Tomás Antonio Gonzaga – o poeta conspirador que fazia parte da equipe de notáveis que, se a conspiração prosperasse, deveria redigir a Constituição da nova Nação e ocupar a chefia do governo provisório, por exemplo – tinha idéias políticas talvez mais atrasadas do que os constitucionalistas franceses. Na década de 1780, ele escreveu um tratado sobre a lei natural onde dizia que democracia era o pior sistema de governo: “constituem ao Rei como mandatário, obrigado a dar contas ao povo, como seu mandante”. Suas reservas à democracia tinham ainda como base o direito divino dos reis: “o Rei é um Ministro de Deus” e o fim “para que ele se pôs é a utilidade do seu povo”.
“A Inconfidência podia levar, há 200 anos atrás, à criação de uma nação moderna”.
Além disso, diz o historiador Kenneth Maxwell (de cuja obra foi extraída a referência a Gonzaga), “até onde as provas o revelam”, nem mesmo a palavra democracia chegou a ser usada pelos conspiradores.
Já naquela época, os conspiradores mineiros pareciam interessados em não perder o bonde da história, como se diz hoje, e aproveitar a conjuntura internacional para eliminar os entraves colonialistas que impediam nosso desenvolvimento político, econômico e social. O exemplo da Independência dos Estados Unidos parecia animar projeto semelhante em muitos espíritos e os conspiradores chegaram mesmo a fazer gestões para obter seu apoio ao projeto emancipatório. O apoio britânico também era esperado. Kenneth Maxwell diz que José Álvares Maciel, quando estudante em Coimbra, em 1788, discutira “a possibilidade da independência do Brasil com homens de negócios da Inglaterra, que lhe mostraram que o fato da América portuguesa deixar de seguir o exemplo dos norte-americanos era visto com surpresa, e que qualquer iniciativa contra o domínio português teria o imediato apoio dos empresários britânicos”.

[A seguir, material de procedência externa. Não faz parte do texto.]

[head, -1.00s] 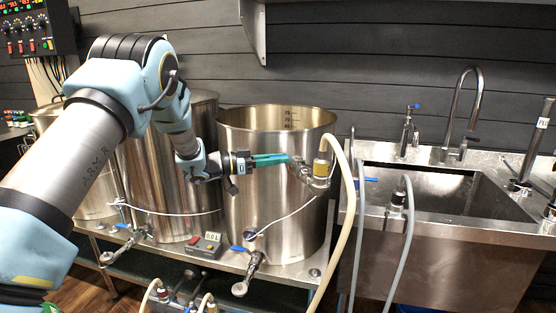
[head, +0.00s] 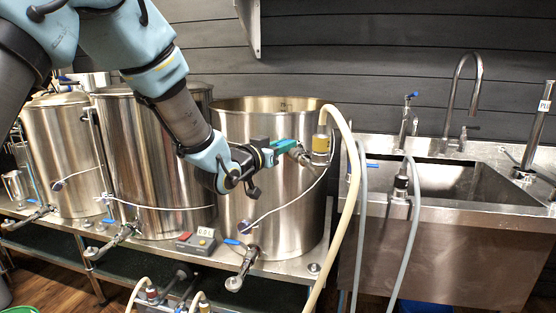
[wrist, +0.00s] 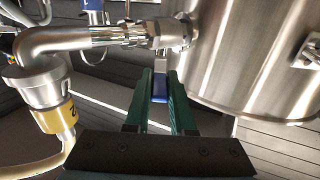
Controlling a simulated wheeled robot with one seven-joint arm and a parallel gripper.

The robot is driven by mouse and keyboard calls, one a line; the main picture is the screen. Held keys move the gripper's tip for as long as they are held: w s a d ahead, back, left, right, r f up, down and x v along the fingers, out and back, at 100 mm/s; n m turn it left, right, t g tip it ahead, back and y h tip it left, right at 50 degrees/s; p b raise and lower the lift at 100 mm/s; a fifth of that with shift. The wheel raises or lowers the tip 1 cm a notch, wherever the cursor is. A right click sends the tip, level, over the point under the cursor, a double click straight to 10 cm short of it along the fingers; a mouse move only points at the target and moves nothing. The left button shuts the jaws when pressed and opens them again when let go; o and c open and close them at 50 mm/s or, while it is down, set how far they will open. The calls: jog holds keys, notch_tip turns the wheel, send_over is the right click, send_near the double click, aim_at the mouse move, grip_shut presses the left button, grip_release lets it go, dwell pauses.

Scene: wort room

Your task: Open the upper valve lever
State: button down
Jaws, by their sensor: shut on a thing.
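The upper valve sits high on the right-hand kettle (head: 285,205), with a steel elbow (wrist: 85,38) running to a yellow-collared hose fitting (head: 320,145). Its blue lever (wrist: 160,86) shows between my green fingers in the wrist view. In the head view the lever is hidden by the gripper. My gripper (head: 285,146) reaches the valve from the left and front. It is shut on the blue lever (wrist: 160,78), with the steel elbow and kettle wall close by.
A pale hose (head: 349,190) hangs down from the fitting. A lower valve (head: 243,268) with a blue handle is on the same kettle, near a small control box (head: 196,242). A steel sink (head: 440,185) stands to the right, with grey hoses in front.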

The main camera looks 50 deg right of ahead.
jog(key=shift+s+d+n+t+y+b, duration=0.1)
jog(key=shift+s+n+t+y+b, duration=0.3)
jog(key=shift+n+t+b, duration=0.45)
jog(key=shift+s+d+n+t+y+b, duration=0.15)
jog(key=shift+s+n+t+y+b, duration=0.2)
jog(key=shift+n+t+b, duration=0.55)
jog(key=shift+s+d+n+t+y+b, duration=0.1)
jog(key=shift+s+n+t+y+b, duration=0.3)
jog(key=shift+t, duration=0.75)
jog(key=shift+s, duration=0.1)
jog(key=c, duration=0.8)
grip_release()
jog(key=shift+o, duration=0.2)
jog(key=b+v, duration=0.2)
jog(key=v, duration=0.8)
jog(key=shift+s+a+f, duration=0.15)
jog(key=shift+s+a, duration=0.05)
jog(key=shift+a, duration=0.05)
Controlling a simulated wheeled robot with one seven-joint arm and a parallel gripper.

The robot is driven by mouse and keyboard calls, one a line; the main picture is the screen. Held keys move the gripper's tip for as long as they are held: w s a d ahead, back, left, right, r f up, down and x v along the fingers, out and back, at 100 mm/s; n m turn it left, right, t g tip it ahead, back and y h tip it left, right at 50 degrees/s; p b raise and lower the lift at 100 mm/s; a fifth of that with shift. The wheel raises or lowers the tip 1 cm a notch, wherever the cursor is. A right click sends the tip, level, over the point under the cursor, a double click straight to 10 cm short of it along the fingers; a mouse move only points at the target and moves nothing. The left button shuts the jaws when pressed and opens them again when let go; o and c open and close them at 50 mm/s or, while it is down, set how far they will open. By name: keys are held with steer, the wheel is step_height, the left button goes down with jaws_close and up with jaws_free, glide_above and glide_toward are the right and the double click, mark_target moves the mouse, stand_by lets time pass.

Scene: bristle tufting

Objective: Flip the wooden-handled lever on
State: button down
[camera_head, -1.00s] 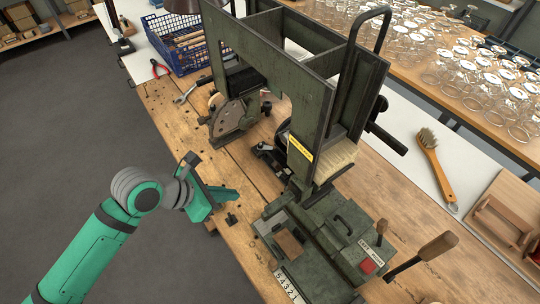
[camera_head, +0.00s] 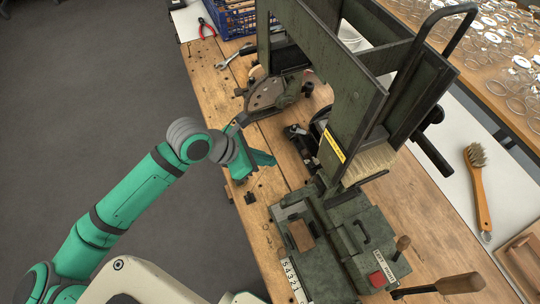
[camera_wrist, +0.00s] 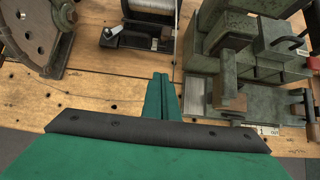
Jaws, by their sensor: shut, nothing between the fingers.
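The wooden-handled lever (camera_head: 440,286) sticks out at the lower right of the dark green machine (camera_head: 352,240) in the head view. Its thick handle lies low and points right. A smaller wooden knob (camera_head: 402,243) stands behind it, near a red button (camera_head: 377,280) and a label. My gripper (camera_head: 270,160) is green, on the machine's left side over the bench, well apart from the lever. In the wrist view my gripper (camera_wrist: 161,78) has its fingers together, with nothing between them. A wooden block (camera_wrist: 234,97) on the machine shows to its right.
The machine's tall frame (camera_head: 345,110) stands between my gripper and the back right. A brush (camera_head: 478,185) lies on the white strip at right, with many glasses beyond. A blue crate (camera_head: 232,15), red pliers (camera_head: 206,27) and a wrench (camera_head: 235,55) lie at the back. The floor at left is clear.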

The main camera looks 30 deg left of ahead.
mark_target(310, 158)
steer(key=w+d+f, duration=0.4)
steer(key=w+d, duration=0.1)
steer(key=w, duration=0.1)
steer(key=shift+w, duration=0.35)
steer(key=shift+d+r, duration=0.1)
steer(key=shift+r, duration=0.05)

Ainda não se podia falar, há 200 anos, em consciência nacional no sentido que essa expressão tem no Brasil de hoje – a consciência de se pertencer a uma pátria comum, a um mesmo povo, com uma cultura comum, a um mesmo povo, com uma cultura comum, uma nação integrada, cujo solo vai do Amapá ao Rio Grande do Sul, passando pelo Acre. Ao contrário, o sentimento regionalista era forte naquela época, embora os conspiradores pensassem que o movimento só teria êxito caso São Paulo e Rio de Janeiro aderissem.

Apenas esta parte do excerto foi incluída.